Ireland's largest bank, AIB, is another firm eager to capitalize on the opportunities in Poland's secondary markets. In April, the bank announced that it was raising up to €150 million for the Polish property sector; its first real estate fund, Polonia I, invested in the Poznan Financial Center, an 18,000-square-foot building. Poznan, one of the largest cities in Poland, is home to about 30 domestic and international banks.

Nevertheless, despite the opportunities in the smaller cities of Poland, few investors are suggesting that the Warsaw play is at an end. AIB's fund plans to invest in the capital city and MGPA is receiving requests to sell its stake in Rondo 1 on an almost daily basis. For now, however, the firm is turning away potential buyers as it believes that rents can be further increased and it sees no immediate sign of tenant demand ebbing away, says Harris.

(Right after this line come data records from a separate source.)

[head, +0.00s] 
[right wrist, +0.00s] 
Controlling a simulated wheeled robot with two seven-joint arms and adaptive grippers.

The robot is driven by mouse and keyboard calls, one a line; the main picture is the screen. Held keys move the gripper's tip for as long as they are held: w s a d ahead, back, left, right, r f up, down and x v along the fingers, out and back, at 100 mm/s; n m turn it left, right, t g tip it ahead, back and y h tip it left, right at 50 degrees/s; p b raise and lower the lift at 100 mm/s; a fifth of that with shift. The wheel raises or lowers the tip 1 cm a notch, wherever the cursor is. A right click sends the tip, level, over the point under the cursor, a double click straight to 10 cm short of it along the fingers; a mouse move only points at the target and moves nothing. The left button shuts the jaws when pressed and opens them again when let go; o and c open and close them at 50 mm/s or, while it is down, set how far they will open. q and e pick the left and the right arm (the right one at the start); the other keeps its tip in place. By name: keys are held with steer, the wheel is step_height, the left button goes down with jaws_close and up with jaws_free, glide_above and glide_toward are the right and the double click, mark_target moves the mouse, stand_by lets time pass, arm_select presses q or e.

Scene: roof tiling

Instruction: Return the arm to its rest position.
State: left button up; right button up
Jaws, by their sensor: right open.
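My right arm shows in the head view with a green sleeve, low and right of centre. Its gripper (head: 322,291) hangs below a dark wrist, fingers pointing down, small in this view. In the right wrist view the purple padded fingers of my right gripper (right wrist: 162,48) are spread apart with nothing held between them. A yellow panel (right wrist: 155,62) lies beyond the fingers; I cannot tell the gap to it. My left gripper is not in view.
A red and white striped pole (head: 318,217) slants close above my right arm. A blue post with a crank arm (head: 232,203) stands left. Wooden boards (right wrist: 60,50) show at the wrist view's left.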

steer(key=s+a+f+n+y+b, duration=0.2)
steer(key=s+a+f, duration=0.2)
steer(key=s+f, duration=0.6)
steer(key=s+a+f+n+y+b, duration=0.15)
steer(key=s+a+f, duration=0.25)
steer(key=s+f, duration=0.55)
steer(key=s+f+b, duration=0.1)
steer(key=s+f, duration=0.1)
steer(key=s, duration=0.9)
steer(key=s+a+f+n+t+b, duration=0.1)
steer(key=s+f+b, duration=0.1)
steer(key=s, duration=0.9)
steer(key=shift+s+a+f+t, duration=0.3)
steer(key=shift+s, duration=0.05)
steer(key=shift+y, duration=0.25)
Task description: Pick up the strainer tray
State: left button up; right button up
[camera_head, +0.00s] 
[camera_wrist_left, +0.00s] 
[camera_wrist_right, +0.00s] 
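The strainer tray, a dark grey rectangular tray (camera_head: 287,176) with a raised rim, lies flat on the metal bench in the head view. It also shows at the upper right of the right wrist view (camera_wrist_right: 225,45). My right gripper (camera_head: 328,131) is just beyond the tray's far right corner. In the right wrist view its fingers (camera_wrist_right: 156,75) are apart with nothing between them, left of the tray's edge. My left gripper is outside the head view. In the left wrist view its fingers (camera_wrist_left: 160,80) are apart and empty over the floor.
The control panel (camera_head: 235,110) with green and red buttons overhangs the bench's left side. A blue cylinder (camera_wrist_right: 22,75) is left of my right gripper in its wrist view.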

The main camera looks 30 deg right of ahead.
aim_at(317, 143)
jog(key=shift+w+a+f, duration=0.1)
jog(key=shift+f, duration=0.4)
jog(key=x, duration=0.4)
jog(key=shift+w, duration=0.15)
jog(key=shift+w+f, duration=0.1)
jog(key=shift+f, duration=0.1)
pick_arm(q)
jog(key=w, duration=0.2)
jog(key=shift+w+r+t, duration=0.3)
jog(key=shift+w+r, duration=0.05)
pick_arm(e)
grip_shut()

As he takes the lift down from the top of Rondo 1, Harris stops to visit one of the latest tenants to move into the building: Aareal Bank. The German bank has just moved out of the Warsaw Financial Tower, which is visible just out the window, to take up residence in Rondo 1. And from the looks of things, the firm appears pleased with its new home.

The bank's staff is busy sorting through boxes and paperwork as it settles in. And somehow all the activity seems symbolic of the demand for space. As Harris points out, approximately 10,000 people are moving into Warsaw each month.

In the capital city, the Western-style office towers are quickly filling up with tenants looking to prosper in Poland's growing economy; others are using the city as a staging post for countries further east. A decade from now, visitors to Rondo 1 may have an even more thrilling view than they do today. Warsaw's skyline, which has developed so dramatically in the past decade, shows no signs of slowing down.